College Enrollment Research Shows Minority Underrepresentation at Elite Schools

by | Aug 6, 2013


A new study, Separate and Unequal, was recently published by the Georgetown University Center on Education and the Workforce (CEW). As the rate of minority students pursuing education beyond high school is increasing, this new study highlights some concerns related to the disproportionality of whites attending the most elite colleges. The authors find that white overrepresentation in the nation’s most elite and competitive colleges is increasing, even as the white share of college-age students has declined. Access to the most selective colleges and their higher degree completion rates is especially important to minorities, in part because attaining a bachelor’s degree is an important threshold for racial equality in education and earnings.
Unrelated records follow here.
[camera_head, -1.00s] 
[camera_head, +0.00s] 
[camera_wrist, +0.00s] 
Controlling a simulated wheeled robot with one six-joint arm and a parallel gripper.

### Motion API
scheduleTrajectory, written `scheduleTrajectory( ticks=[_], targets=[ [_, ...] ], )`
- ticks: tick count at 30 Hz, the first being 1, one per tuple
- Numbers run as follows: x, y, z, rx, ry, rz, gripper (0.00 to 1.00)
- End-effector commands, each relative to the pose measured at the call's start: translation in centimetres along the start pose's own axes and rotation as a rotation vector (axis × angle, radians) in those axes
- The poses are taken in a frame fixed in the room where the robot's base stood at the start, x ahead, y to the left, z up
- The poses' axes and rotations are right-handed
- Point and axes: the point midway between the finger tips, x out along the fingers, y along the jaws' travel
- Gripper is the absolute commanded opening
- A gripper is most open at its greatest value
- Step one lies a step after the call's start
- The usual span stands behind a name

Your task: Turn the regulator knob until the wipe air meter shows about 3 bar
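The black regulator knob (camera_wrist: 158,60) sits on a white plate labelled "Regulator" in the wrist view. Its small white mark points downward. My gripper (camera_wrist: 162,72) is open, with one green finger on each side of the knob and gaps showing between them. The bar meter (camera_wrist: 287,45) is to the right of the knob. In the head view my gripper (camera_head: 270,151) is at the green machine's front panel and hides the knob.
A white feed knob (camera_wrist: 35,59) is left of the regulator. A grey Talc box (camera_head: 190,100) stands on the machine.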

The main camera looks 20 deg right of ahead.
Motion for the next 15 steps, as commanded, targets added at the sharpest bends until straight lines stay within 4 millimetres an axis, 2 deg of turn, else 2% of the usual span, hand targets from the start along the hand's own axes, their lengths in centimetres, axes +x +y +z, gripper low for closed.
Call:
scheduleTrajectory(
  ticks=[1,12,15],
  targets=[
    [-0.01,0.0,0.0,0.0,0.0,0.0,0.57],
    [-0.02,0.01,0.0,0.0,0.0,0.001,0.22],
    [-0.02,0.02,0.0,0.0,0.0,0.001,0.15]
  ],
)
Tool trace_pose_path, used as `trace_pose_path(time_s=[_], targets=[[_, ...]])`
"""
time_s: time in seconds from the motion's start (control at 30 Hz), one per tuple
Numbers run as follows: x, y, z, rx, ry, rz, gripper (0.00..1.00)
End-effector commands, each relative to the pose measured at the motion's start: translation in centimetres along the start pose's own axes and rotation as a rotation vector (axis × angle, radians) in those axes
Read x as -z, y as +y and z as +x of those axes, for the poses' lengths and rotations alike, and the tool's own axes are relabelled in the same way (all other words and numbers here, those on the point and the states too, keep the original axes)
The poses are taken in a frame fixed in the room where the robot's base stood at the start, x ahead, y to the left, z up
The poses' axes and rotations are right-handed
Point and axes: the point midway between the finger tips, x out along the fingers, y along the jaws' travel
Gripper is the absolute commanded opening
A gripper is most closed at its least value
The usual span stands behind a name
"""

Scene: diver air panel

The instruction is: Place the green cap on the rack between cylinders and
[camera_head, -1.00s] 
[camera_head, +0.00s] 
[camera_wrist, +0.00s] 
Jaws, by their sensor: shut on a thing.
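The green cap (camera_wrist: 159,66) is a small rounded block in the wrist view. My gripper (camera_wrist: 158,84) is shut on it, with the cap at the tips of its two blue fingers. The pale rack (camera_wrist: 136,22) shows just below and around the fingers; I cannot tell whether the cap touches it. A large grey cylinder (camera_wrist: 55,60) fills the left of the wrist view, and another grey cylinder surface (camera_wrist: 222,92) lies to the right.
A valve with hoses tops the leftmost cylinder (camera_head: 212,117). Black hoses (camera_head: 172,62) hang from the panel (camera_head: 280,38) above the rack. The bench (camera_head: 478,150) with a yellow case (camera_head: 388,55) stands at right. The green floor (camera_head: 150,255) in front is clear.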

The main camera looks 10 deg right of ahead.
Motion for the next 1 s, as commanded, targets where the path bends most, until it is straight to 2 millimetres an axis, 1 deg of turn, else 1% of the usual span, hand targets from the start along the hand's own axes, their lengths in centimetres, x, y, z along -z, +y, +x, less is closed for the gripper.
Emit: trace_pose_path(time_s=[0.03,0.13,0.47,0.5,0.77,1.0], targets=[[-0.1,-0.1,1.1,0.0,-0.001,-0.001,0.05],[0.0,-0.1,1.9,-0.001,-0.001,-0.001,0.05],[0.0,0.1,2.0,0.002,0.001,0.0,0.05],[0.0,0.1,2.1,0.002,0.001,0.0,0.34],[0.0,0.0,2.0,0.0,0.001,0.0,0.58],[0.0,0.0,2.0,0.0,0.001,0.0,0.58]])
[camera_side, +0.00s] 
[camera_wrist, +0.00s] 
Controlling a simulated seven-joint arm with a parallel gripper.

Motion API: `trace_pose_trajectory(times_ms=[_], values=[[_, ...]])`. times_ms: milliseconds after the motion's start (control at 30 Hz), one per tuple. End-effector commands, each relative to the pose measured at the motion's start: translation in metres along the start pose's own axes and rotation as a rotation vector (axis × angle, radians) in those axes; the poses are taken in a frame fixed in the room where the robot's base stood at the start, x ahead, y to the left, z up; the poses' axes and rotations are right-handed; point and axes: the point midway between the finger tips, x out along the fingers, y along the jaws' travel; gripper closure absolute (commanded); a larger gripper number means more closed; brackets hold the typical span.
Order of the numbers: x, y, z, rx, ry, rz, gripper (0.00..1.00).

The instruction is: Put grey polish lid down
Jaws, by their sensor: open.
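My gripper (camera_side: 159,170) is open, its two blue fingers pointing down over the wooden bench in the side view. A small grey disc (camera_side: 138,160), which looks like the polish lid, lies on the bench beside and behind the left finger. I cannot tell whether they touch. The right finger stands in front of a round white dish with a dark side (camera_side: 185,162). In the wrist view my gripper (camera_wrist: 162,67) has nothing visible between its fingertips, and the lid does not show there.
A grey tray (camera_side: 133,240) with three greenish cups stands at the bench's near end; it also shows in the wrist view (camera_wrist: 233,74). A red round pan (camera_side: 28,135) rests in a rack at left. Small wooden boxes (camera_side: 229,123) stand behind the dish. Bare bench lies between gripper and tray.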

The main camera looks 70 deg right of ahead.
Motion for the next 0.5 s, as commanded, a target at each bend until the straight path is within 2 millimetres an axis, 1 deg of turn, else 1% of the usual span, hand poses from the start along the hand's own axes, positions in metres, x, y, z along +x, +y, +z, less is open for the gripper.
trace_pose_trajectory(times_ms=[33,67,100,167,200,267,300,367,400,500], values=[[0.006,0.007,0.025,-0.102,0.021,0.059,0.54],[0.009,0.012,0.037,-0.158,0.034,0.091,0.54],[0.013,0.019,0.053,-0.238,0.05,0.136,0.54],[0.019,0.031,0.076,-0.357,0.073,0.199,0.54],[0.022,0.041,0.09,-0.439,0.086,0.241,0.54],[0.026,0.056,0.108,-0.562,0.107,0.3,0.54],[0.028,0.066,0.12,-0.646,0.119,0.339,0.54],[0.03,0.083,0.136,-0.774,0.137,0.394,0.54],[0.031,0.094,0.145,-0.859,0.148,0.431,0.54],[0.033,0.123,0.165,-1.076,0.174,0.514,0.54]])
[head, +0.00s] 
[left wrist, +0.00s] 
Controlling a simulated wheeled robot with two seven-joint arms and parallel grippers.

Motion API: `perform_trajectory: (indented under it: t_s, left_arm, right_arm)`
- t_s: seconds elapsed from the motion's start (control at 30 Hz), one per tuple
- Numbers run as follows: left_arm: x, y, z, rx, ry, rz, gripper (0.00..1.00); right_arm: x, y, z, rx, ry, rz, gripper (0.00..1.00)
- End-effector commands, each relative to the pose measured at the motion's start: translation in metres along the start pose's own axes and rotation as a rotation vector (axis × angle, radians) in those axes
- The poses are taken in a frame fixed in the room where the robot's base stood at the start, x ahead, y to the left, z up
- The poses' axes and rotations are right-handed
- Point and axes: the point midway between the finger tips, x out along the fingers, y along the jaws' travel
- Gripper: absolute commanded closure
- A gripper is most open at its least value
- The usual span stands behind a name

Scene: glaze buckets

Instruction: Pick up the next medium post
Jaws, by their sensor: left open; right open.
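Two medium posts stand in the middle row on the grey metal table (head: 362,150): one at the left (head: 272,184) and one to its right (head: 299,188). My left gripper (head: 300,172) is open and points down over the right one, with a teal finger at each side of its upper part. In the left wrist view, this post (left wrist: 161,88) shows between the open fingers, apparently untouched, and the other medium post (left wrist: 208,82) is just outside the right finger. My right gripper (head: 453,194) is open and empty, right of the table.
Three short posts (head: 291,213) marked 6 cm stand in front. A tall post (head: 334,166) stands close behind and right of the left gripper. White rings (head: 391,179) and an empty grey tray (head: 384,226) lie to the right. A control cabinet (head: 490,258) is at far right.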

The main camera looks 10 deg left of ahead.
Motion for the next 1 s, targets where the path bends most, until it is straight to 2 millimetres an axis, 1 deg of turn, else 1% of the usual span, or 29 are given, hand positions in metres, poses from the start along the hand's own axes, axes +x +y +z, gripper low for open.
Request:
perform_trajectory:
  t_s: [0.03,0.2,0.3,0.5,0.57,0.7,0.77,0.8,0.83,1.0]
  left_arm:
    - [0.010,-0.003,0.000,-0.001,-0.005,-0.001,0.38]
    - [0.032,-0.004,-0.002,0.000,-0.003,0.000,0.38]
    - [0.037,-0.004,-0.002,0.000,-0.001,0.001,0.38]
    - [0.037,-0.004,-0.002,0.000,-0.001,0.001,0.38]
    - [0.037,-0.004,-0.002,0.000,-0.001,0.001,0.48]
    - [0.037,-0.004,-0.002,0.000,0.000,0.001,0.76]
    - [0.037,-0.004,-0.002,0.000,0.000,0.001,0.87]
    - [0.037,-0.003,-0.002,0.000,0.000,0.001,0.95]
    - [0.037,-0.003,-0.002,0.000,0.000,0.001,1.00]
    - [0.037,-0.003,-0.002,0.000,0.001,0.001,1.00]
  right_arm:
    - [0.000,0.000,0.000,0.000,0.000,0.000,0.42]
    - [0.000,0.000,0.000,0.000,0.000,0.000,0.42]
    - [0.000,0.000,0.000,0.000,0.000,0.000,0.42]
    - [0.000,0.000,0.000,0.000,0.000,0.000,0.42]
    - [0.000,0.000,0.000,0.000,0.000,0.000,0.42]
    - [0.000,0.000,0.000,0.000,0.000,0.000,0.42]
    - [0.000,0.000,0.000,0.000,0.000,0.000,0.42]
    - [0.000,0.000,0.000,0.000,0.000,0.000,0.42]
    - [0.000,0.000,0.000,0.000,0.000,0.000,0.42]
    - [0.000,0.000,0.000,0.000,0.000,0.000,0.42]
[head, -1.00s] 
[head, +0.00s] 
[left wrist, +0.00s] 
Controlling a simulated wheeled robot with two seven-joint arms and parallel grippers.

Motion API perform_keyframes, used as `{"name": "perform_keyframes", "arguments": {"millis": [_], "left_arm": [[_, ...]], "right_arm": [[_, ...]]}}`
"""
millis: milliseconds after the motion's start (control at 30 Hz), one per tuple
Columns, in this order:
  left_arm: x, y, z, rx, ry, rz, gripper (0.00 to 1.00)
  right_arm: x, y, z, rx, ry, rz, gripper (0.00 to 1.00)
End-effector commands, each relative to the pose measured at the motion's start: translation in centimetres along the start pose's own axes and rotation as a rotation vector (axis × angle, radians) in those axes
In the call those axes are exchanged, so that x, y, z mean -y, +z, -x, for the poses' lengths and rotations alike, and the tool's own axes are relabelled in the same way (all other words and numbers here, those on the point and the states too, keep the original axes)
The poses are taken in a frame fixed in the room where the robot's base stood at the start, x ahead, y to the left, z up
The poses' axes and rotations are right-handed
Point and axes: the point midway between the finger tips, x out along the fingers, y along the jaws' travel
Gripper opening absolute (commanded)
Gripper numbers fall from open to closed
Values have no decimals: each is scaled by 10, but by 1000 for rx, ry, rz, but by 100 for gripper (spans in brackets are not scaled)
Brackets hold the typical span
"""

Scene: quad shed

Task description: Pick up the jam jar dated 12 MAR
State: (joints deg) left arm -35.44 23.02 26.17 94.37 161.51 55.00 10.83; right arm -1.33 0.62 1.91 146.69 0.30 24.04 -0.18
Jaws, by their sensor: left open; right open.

The following infographic from the study illustrates how these pathways differ:

Separate and Unequal Infographic

According to the study, these pathways are not only separate but they bring unequal results:

  • African-Americans and Hispanics who attend one of the top 468 colleges graduate at a rate of 73% compared with a rate of 40% for equally qualified minorities who attend open access colleges.
  • African-Americans and Hispanics gain a 21% annual earnings advantage when they attend the more selective schools compared to a 15 percent annual earnings premium for whites who attend the same colleges.
  • More than 240,000 high school students every year, who graduate in the top half of their high school class and come from the bottom half of the family income distribution, do not get a two or four-year degree within eight years of graduation from high school.
  • The selective colleges spend anywhere from two to almost five times as much on instruction per student as the open-access colleges.
  • Among students who score in the top half of test score distribution in the nation’s high schools and attend college, 51% of white students get a bachelor’s degree or higher compared with 34% of African-American students and 32% of Hispanic students.

For the entire report, click here. Interested in how the latest research can help guide the provision of services for your organization and bring forth the best outcomes? Follow Transform Consulting Group on Facebook, Twitter, LinkedIn, or contact Transform today for a free consultation!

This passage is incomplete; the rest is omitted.